Well known National Party identity Michelle Boag appears to have been involved in what now looks like  a campaign by the Opposition to discredit the Prime Minister over the Derek Handley affair.

Acting PM Winston Peters alluded to the connection in Parliament yesterday where he described Boag as Handley’s adviser.

On Monday night Boag texted POLITIK seeking its email address.

She gave no reason.

Early on Tuesday morning an email arrived from an Auckland PR consultant, Julie Landry, who is the public relations person for Derek Handley.

The email contained a file of Handley’s email and text exchanges with Clare Curran and Prime Minister Jacinda Ardern.

Critically, the file shows that Ardern had more exchanges with Handley than the single exchange that she admitted to in Parliament on September 18.

Boag was not answering questions about her involvement in the production or distribution of the file yesterday. 

She is no stranger to political controversy. She is a former President of the National Party and a close friend of former Foreign Affairs Minister Murray McCully. Most recently she was named as the person who had introduced Saudi Arabian businessman George Assaf to McCully; a meeting that led to the development of the controversial agri hub in Saudi Arabia.

“I never comment on who my clients are,” was her response to some texted questions from POLITIK.

Landry however, in response to phone questions about Boag from POLITIK, texted back a statement saying: Derek Handley works with a wide range of people and I am not prepared to comment on who those people might be.”

It seems probable that Boag’s relationship was directly with Handley rather than with Landry.

The issue is whether the Prime Minister improperly communicated with Derek Handley who she admits she has known for some years about his potential appointment to the new position of Government Chief Technology Officer.

The following exchange from Parliament’s Question Time from  September 18 is at the heart of the issue.

Simon Bridges: Has she had any conversations, emails, or texts with Derek Handley since she’s been Prime Minister?

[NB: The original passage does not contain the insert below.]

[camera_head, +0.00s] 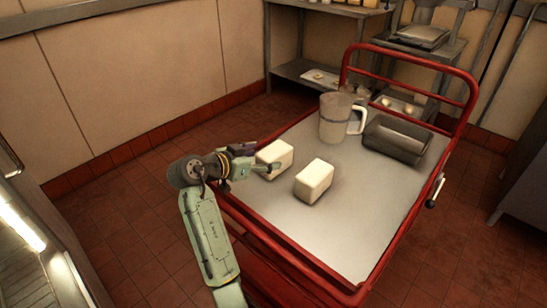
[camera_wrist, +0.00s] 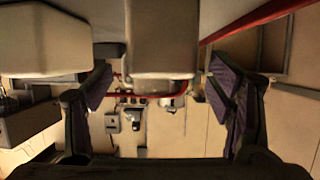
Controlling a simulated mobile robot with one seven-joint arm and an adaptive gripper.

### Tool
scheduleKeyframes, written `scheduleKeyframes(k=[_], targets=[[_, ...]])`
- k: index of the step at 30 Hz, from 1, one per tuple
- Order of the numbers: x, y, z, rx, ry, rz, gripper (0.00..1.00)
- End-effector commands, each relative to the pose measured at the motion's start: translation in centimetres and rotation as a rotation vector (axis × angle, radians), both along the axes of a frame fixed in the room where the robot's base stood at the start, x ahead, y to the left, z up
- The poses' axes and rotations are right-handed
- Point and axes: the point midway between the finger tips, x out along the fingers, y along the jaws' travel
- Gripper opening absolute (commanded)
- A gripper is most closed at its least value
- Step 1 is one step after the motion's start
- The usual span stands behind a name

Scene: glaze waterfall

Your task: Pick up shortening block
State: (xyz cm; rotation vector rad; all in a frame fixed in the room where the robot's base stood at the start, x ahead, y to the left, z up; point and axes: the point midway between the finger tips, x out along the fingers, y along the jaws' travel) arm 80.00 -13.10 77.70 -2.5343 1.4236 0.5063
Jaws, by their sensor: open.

Ardern: My best recollection is that I received, some months ago, a text from Mr Handley mentioning the Chief Technology Officer role, which I do not recall directly engaging with, as that would not have been appropriate.

On Tuesday morning, the Auckland PR consultant, Julie Landrey, a long time advisor to Handley released all his communications with the Prime Minister.

What is unclear is what Boag’s role in the decision to release the information was.

But the release was a political bonus for National because it showed that there had been five texts from Ferek Handley to the Prime Minister and three from her to him between Apri l 23 and August 26, this year.

There was also a lengthy email from Handley to the Prime Minister on June 7.

The Prime Minister replied with only a brief text (which has been redacted) to Handley’s advice that  that a number of people had  urged him to “seriously consider this CTO thing”.

That text, on ANZAC day, was her last communication with him.

The decision to release Handley;’s texts is crucial.

By showing that the Prime Minister gave the House inaccurate information about her own personal text and email accounts,  they appear to put her in danger of facing a breach of privilege for having misled the House.

She was asked about this in New York yesterday and Bridges quoted her answer when he questioned acting Prime Minister Peters about the discrepancy in Parliament yesterday.

“When the Rt Hon Jacinda Ardern was asked yesterday why she hadn’t disclosed greater communications with Derek Handley, why did she respond ‘I have mentioned that I’ve known him for a number of years and that we’ve engaged with each other and that I do have messages and emails from him. I mentioned that from the moment I was asked.’

“Given that when she was asked by me in Parliament whether ‘she had any conversations, emails, or texts with Derek Handley since she’s been Prime Minister’ she twice responded that she’d received just one text from Mr Handley.”

Peters’ reply appears to confuse the matter further: “Because the questioner at the time, namely, the leader of the National Party, forgot to make the point that the first lots of admissions by the Prime Minister were to do with a position before the Chief Technology Officer (CTO) ever arose, and thereafter when it arose, no longer was it handled by the Prime Minister or mentioned. The distinction, of course, is that the member is putting a different question in the House today that they didn’t put to the Prime Minister. The Prime Minister has been patently obvious about, and honest about, the matter.”

None of this would seem to matter all that much.

Prime Ministers often tap people on the shoulder for top Government jobs.

In 2013 Prime Minister John Key faced a barrage of Opposition questions over the appointment of Ian Fletcher to be head of the GCSB.

Fletcher was an old schoolmate and family friend of Key who “forgot” that he had phoned him to persuade him to apply for the GCSB job.

On that scale Ardern is not guilty of much.

But with a highly skilled political operator like Boag in the background, National’s questions in Parliament now take on a new light.

Were they trying to set Ardern up?

What other information do they have?

Parliament rises this afternoon until October 16. This affair is unlikely to be settled before then.